TO DO ▸ Copy out the line that contains "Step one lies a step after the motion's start", the line that contains "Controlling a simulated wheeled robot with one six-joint", and every line between them, exactly, and nothing else.

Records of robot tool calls

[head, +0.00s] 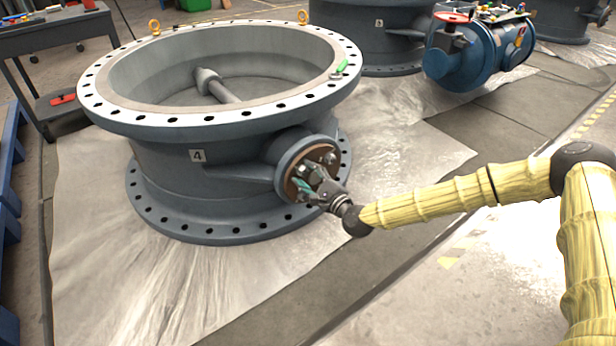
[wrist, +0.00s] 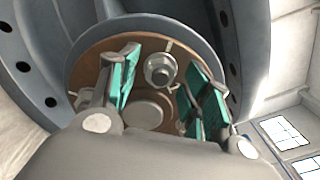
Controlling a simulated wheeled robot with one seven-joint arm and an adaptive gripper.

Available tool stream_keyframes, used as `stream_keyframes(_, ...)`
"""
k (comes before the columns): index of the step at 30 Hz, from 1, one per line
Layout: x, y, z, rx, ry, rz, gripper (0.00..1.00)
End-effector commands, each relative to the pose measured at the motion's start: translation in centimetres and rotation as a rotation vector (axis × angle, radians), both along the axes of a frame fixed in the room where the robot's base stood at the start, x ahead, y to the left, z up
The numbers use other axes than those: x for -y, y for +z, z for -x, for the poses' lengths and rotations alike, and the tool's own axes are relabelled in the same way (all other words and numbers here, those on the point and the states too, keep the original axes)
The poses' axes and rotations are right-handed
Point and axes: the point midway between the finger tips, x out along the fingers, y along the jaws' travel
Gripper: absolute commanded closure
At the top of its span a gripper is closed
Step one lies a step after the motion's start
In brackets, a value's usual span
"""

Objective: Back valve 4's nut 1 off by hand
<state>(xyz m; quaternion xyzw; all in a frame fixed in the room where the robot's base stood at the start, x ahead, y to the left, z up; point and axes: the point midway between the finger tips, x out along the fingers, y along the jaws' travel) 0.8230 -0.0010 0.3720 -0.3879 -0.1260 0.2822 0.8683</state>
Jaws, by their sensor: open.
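Valve 4 (head: 197,156) is a large grey flanged ring body standing on a pale sheet, with its number plate on the side. Its round side flange has a brown face (head: 313,165) carrying studs and nuts. In the wrist view a nut on a stud (wrist: 160,69) sits on the brown face (wrist: 100,59), between and beyond my fingers; I cannot tell which number it is. My gripper (head: 316,181) is at this face. In the wrist view my gripper (wrist: 160,90) is open, its green-padded fingers apart on either side of the nut, with nothing visibly held.
A green-handled tool (head: 342,68) lies on valve 4's top rim. A blue actuator with a red handwheel (head: 451,18) stands behind to the right. A tool cart (head: 60,40) is at the left. Open floor lies in front of the valve.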

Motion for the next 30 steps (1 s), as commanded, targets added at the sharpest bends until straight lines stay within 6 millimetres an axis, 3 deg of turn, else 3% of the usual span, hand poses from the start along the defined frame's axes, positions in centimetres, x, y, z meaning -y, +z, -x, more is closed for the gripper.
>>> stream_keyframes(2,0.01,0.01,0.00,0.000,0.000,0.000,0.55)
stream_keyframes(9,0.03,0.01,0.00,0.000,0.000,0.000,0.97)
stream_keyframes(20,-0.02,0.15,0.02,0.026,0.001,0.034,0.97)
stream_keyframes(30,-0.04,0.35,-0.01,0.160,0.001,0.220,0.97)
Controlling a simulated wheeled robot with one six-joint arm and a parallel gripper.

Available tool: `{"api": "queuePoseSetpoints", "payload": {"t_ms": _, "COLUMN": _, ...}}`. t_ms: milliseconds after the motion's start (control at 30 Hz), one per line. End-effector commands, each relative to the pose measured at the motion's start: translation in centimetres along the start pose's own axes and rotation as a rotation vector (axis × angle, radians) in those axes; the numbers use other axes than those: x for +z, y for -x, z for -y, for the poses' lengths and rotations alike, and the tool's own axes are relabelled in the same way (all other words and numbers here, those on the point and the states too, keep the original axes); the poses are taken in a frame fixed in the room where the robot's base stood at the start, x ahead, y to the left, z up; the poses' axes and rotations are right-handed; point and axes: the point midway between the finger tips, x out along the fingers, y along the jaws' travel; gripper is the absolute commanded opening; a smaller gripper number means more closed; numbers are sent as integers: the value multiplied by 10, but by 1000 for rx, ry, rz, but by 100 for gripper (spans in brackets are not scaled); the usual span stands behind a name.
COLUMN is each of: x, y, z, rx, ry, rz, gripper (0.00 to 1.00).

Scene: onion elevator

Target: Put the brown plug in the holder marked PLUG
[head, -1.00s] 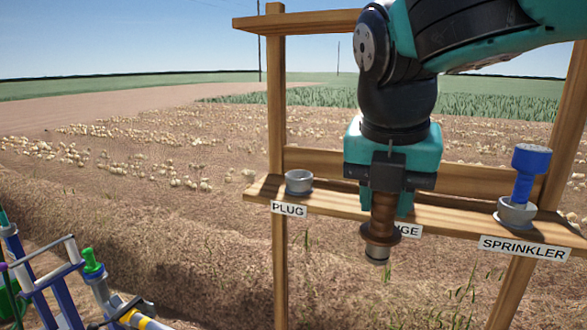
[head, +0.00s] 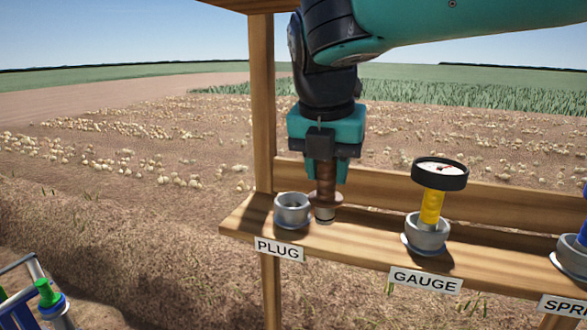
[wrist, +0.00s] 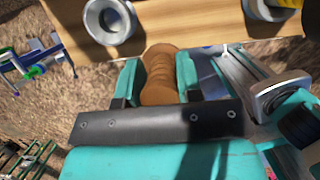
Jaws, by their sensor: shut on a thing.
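The brown plug (head: 325,187) hangs upright in my gripper (head: 325,172), its grey metal lower end pointing down. My gripper is shut on the plug's ribbed brown body, which shows between the teal fingers in the wrist view (wrist: 160,75). The PLUG holder (head: 292,210) is an empty grey metal cup at the left end of the wooden shelf. The plug is just to the right of this cup in the head view. In the wrist view the cup (wrist: 109,20) lies up and to the left of the plug. The PLUG label (head: 279,248) is below the cup.
The wooden shelf (head: 355,240) also bears the GAUGE holder (head: 427,235) with a yellow-stemmed gauge (head: 440,175) standing in it. A blue item (head: 582,230) is cut off at the right edge. A wooden post (head: 262,120) rises behind the shelf's left end.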

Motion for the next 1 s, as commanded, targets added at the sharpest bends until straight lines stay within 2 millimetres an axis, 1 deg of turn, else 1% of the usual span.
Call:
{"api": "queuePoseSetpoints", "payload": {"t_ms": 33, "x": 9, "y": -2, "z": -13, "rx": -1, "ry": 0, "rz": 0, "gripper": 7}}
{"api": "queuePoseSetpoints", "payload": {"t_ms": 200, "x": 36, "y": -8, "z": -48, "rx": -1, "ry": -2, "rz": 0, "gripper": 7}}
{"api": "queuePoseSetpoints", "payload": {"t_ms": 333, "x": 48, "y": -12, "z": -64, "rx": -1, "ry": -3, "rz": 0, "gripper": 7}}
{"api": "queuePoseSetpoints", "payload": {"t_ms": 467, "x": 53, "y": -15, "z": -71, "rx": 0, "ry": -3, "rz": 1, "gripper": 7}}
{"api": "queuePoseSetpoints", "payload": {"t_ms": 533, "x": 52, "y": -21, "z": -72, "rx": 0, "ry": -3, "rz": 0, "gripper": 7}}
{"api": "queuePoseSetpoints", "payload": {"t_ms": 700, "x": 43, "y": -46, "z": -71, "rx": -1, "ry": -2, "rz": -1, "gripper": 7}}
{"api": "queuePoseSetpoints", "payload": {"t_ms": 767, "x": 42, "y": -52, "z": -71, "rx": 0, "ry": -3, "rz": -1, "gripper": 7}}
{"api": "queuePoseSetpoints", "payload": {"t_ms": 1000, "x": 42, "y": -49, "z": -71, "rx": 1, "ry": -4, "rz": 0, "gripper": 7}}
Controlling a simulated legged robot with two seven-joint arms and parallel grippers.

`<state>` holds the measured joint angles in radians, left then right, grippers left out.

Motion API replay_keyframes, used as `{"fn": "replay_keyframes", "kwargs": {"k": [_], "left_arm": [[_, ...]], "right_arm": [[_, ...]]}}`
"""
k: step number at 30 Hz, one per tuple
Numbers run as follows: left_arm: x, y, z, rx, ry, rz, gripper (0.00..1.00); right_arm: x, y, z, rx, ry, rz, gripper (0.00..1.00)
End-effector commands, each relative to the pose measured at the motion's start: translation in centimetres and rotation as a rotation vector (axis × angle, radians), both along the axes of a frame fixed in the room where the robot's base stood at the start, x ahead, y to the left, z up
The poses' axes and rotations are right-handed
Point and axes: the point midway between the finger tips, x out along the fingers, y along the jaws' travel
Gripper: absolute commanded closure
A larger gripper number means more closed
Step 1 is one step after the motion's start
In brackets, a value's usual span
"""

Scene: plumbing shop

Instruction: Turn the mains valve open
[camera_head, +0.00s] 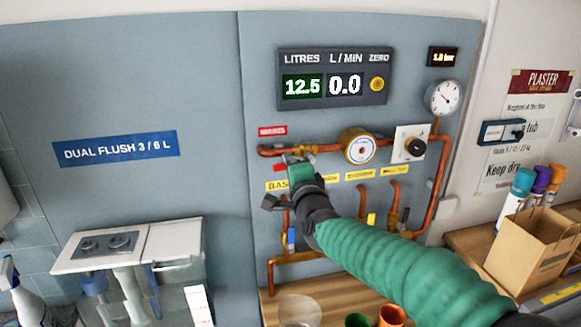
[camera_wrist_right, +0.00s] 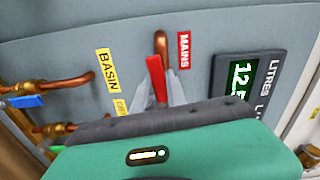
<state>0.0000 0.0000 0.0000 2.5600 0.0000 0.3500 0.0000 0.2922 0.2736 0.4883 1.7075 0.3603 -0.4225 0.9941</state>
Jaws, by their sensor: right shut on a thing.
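The red lever of the mains valve (camera_head: 279,167) shows just below the upper copper pipe and the red MAINS label (camera_head: 272,131). My right gripper (camera_head: 284,171) is at the lever and hides much of it in the head view. In the right wrist view the red lever (camera_wrist_right: 156,78) stands between the two grey fingers of my right gripper (camera_wrist_right: 157,92), which is shut on it. The MAINS label (camera_wrist_right: 184,50) is just right of it there. How far the lever is turned is hard to tell. My left gripper is not in view.
The display (camera_head: 333,77) reads 12.5 litres and 0.0 L/min. A round meter (camera_head: 358,147), a black knob (camera_head: 415,147) and a pressure gauge (camera_head: 443,97) sit to the right. Lower valves, including a blue lever (camera_head: 291,236), lie below. Cups (camera_head: 392,316) stand on the bench.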

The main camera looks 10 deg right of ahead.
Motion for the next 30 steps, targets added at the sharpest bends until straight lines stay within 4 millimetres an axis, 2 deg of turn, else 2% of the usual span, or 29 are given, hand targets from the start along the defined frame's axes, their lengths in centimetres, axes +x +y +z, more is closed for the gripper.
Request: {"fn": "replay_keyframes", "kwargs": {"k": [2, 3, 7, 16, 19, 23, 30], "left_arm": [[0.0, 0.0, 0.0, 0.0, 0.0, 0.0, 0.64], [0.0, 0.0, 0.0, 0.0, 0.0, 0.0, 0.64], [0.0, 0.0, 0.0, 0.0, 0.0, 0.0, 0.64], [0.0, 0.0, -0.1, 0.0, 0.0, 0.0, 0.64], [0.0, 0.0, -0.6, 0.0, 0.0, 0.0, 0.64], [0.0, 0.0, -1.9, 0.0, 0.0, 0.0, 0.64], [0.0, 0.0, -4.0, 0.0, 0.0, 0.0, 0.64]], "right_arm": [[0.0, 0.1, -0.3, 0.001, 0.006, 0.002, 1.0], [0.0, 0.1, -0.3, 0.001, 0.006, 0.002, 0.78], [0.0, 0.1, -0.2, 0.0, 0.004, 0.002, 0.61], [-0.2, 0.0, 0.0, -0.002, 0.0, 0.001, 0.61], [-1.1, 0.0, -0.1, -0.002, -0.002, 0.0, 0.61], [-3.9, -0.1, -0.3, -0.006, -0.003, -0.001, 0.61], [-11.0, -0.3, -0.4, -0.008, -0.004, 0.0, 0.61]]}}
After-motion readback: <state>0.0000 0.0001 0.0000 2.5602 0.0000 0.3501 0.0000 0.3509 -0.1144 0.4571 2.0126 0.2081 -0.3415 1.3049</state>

FINISHED TASK ▸
Step one lies a step after the motion's start
In brackets, a value's usual span
"""

Objective: Back valve 4's nut 1 off by hand
<state>(xyz m; quaternion xyzw; all in a frame fixed in the room where the robot's base stood at the start, x ahead, y to the left, z up; point and axes: the point midway between the finger tips, x out along the fingers, y along the jaws' travel) 0.8230 -0.0010 0.3720 -0.3879 -0.1260 0.2822 0.8683</state>
Jaws, by their sensor: open.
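Valve 4 (head: 197,156) is a large grey flanged ring body standing on a pale sheet, with its number plate on the side. Its round side flange has a brown face (head: 313,165) carrying studs and nuts. In the wrist view a nut on a stud (wrist: 160,69) sits on the brown face (wrist: 100,59), between and beyond my fingers; I cannot tell which number it is. My gripper (head: 316,181) is at this face. In the wrist view my gripper (wrist: 160,90) is open, its green-padded fingers apart on either side of the nut, with nothing visibly held.
A green-handled tool (head: 342,68) lies on valve 4's top rim. A blue actuator with a red handwheel (head: 451,18) stands behind to the right. A tool cart (head: 60,40) is at the left. Open floor lies in front of the valve.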

Motion for the next 30 steps (1 s), as commanded, targets added at the sharpest bends until straight lines stay within 6 millimetres an axis, 3 deg of turn, else 3% of the usual span, hand poses from the start along the defined frame's axes, positions in centimetres, x, y, z meaning -y, +z, -x, more is closed for the gripper.
>>> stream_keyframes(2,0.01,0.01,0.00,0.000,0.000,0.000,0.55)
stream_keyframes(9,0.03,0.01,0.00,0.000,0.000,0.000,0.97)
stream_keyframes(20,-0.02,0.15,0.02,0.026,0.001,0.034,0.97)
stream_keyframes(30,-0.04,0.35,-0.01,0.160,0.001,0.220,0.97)
Controlling a simulated wheeled robot with one six-joint arm and a parallel gripper.

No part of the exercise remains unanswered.